It started when I stayed up late last Sunday, reading some doom and gloom on the internet. Fortified by visions of a dire future, I trudged into a week in which:

Bombs went off. Chemicals exploded. The daughter crashed her car. Tech problems up-ended the husband’s workweek. A friend’s mom died. Thunder crashed. Streams flooded. The toddler got defiant. And finally, PMS.

You’d think I would appreciate a gentle book like And There Was Light by Jacques Lusseyran. But I avoided it. If it had been a book where bombs went off and thunder crashed, I probably couldn’t have put it down.

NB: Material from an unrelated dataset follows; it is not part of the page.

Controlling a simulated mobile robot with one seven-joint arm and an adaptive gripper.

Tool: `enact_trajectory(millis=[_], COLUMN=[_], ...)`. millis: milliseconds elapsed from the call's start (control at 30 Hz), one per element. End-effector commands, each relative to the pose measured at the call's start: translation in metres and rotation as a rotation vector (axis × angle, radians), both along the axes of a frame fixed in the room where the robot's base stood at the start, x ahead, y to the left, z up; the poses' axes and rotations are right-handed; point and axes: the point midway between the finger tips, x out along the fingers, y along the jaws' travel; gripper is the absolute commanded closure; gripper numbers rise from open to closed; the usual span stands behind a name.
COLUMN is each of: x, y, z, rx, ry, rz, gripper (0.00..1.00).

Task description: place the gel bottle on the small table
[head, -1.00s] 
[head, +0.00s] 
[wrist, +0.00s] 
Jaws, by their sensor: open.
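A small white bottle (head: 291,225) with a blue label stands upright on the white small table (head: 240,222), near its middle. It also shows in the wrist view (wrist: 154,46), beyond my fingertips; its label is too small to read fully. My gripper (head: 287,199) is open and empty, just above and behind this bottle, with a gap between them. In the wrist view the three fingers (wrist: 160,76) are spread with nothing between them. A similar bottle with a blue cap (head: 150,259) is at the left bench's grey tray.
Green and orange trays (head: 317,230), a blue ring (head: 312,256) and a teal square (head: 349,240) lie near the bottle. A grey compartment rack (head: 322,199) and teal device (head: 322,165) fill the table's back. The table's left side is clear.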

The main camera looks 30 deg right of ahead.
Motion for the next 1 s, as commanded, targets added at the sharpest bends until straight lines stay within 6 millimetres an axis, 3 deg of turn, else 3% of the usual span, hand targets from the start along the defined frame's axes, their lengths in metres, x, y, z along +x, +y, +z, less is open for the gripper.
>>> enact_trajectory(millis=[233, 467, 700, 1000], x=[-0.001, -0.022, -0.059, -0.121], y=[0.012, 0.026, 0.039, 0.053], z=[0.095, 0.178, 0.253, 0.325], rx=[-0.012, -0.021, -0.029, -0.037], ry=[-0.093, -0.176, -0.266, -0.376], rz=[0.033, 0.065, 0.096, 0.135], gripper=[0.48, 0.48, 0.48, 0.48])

Lusseyran grew up in Paris. He lost his sight in a childhood accident. After the initial shock and pain, he found himself endowed with something he described as “light.” He gained a heightened sense of the objects around him, their smells, sounds, even the very pressure from the space they took up. His parents rose to the occasion, securing an education that fit him for the larger world. His friends held his arm and guided him along on their adventures. In short, God did not abandon Lusseyran to bleakness.

But I still felt no compulsion to read. His “light” was an intangible thing, harder to describe than smell. Really, how would you convey the scent of a carnation or of campfire smoke to someone who had never experienced it? If it’s tough to describe, it’s tough to read.

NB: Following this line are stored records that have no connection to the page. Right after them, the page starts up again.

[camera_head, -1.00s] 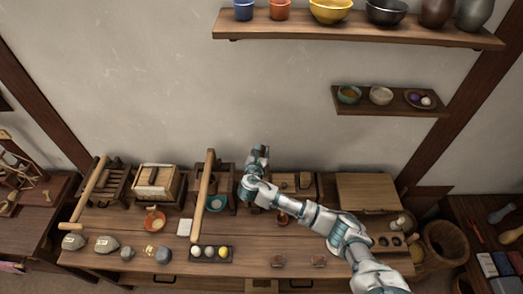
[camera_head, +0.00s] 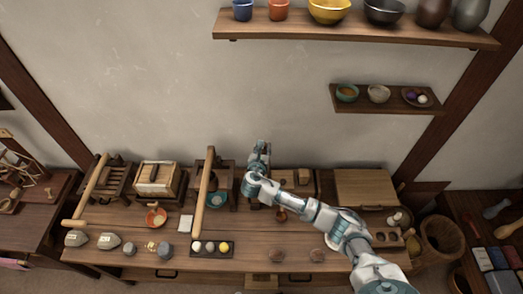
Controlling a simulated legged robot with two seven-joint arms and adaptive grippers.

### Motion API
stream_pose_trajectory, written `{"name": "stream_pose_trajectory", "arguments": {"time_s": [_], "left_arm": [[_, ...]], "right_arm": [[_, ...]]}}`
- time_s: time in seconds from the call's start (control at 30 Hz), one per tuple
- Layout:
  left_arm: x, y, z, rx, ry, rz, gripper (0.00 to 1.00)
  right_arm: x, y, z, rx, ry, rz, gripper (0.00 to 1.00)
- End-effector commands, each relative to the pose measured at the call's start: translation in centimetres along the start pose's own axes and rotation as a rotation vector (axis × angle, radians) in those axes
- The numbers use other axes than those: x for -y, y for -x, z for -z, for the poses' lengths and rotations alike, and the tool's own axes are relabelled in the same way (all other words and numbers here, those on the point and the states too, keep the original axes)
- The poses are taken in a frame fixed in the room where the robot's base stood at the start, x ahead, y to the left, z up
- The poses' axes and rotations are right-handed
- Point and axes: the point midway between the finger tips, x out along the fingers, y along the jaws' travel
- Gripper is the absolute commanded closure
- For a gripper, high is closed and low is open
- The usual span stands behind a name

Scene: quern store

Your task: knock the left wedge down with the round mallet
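My right arm reaches in from the lower right over the bench (camera_head: 150,262). Its gripper (camera_head: 260,149) is at the bench's back, beside a dark wooden frame (camera_head: 228,172) and left of a wooden box-like piece (camera_head: 300,180). The fingers are small and dark, and I cannot tell whether they are open or hold anything. The arm hides part of the pieces behind it. I cannot make out the left wedge or the round mallet with certainty at this size. My left gripper is not in view.
A pale board (camera_head: 365,188) lies right. Shelves (camera_head: 370,34) hang above.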

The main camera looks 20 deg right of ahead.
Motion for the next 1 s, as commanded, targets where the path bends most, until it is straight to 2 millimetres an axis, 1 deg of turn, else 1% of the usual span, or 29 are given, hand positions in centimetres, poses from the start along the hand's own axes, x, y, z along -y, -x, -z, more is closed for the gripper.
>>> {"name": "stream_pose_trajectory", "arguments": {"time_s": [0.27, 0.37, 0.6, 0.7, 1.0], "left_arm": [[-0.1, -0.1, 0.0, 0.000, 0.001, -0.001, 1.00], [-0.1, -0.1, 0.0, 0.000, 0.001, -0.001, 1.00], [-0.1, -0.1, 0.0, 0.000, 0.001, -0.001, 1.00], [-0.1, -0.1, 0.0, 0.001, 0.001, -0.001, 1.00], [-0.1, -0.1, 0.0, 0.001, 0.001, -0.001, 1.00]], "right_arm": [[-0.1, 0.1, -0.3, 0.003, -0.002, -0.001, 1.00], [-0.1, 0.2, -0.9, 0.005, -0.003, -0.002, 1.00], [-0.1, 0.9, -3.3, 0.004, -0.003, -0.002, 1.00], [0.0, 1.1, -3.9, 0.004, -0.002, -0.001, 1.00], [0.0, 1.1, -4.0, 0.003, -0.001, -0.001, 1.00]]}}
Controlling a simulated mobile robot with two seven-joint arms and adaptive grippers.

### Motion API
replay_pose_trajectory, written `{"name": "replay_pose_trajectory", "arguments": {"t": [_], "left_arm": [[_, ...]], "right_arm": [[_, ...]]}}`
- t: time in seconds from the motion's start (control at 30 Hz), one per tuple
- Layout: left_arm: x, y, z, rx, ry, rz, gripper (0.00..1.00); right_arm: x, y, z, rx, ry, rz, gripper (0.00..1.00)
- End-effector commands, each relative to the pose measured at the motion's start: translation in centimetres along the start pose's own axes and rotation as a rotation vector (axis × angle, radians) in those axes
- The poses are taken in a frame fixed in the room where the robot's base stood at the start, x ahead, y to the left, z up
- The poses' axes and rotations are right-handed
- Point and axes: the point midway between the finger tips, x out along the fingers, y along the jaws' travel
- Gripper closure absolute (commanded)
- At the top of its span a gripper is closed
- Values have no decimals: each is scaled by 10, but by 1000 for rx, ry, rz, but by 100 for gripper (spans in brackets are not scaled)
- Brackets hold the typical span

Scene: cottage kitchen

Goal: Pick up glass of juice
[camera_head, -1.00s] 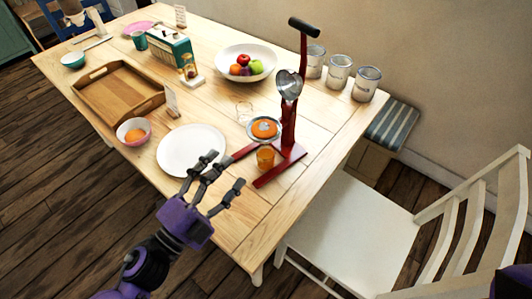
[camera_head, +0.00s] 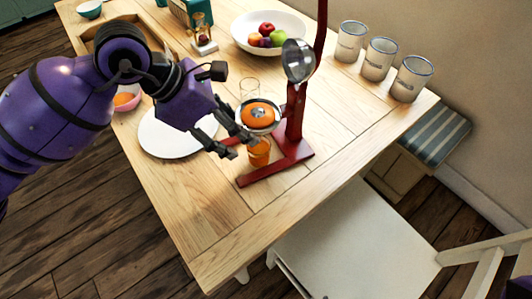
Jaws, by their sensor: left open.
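The glass of juice (camera_head: 259,153) is a small glass with orange contents. It stands on the table at the foot of the red juicer press (camera_head: 295,125), below the press's cup, which holds an orange half (camera_head: 260,113). My left gripper (camera_head: 241,147) is open just left of the glass, its dark fingers pointing at it. I cannot tell whether a fingertip touches the glass. The upper part of the glass is partly hidden by the fingers and the press's cup. My right gripper is out of view.
A white plate (camera_head: 170,138) lies under my left arm. A fruit bowl (camera_head: 240,42) and several canisters (camera_head: 379,59) are farther back. A white chair (camera_head: 350,245) is at the front right.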

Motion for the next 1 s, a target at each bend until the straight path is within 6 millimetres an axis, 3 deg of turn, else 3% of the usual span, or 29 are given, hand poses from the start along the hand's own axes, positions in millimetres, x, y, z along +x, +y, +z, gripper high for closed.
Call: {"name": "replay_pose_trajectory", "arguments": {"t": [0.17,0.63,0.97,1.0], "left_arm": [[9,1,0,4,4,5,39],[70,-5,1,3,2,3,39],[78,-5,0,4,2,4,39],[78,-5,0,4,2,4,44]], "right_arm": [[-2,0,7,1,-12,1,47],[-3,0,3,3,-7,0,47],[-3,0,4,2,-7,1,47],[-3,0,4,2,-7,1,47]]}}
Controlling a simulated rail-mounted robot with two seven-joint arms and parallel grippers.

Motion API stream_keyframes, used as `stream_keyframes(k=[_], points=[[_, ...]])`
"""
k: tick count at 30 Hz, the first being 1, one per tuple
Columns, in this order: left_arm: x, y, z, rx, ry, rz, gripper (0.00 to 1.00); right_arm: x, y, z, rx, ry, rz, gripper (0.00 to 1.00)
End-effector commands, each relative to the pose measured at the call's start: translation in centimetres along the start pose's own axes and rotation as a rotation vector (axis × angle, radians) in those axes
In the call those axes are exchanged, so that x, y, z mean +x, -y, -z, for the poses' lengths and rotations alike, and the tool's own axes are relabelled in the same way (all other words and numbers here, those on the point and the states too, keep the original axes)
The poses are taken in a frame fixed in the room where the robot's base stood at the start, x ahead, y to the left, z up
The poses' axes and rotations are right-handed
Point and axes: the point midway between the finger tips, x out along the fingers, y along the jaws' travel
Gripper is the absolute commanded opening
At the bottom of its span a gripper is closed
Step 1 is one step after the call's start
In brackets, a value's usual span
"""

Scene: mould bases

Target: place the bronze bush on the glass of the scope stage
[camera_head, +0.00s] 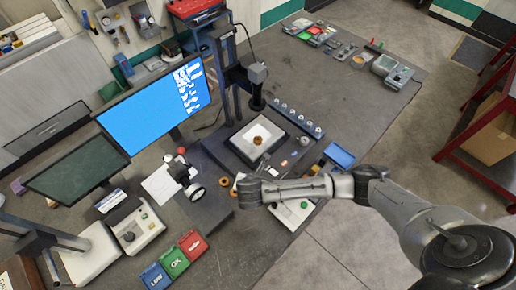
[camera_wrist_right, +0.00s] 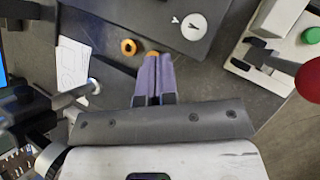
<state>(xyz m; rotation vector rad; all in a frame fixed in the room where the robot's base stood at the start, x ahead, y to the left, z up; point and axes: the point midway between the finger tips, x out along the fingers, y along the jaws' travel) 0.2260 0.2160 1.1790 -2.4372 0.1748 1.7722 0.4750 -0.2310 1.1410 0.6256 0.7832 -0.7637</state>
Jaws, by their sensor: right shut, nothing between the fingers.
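The scope stage (camera_head: 232,141) stands mid-bench under the scope column, with a pale glass plate (camera_head: 246,131) on top. A bronze bush (camera_head: 257,140) sits on the glass, near its middle. Other bronze pieces lie on the bench by my right gripper (camera_head: 243,190): one shows at its left (camera_head: 233,193). In the right wrist view a bronze ring (camera_wrist_right: 128,47) lies ahead and left of the fingertips, and another is partly hidden behind them. My right gripper is shut and empty, below the stage in the head view. My left gripper is not in view.
A dial gauge stand (camera_head: 190,182) is left of my right gripper. A white box (camera_head: 291,212) lies just right of it, under my arm. A blue tray (camera_head: 340,155) and a row of small parts (camera_head: 298,119) are to the right. Blue, green and red bins (camera_head: 174,262) stand in front.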

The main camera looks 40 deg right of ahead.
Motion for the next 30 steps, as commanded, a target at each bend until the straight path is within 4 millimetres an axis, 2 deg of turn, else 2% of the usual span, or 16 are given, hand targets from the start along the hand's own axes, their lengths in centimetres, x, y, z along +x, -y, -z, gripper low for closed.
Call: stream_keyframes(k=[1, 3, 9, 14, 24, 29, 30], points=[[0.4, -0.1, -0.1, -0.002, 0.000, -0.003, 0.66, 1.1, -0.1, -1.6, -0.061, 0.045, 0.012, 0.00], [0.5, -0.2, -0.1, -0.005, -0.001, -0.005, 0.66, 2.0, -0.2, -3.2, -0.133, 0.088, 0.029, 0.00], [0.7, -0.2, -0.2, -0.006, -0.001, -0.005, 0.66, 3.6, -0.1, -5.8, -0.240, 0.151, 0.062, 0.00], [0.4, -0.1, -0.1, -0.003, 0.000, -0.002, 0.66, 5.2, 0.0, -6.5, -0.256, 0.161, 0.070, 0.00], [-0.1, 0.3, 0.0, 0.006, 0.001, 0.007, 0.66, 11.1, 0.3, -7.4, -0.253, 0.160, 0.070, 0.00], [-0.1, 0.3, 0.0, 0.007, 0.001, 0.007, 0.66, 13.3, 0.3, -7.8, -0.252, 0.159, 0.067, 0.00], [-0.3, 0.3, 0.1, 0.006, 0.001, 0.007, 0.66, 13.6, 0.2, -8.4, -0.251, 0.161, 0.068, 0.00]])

I’ve stuck with him now up to age eleven. I’ll keep trying. World War II and his days in the French Resistance lie ahead, so surely I will stumble into suspense and adventure soon.

Look at me, wishing suspense and adventure on people in book-world, but not on people in real-world.

And furthermore, why don’t stress-riven characters in books snitch Peanutty Chocolate Cookies, like I did all week?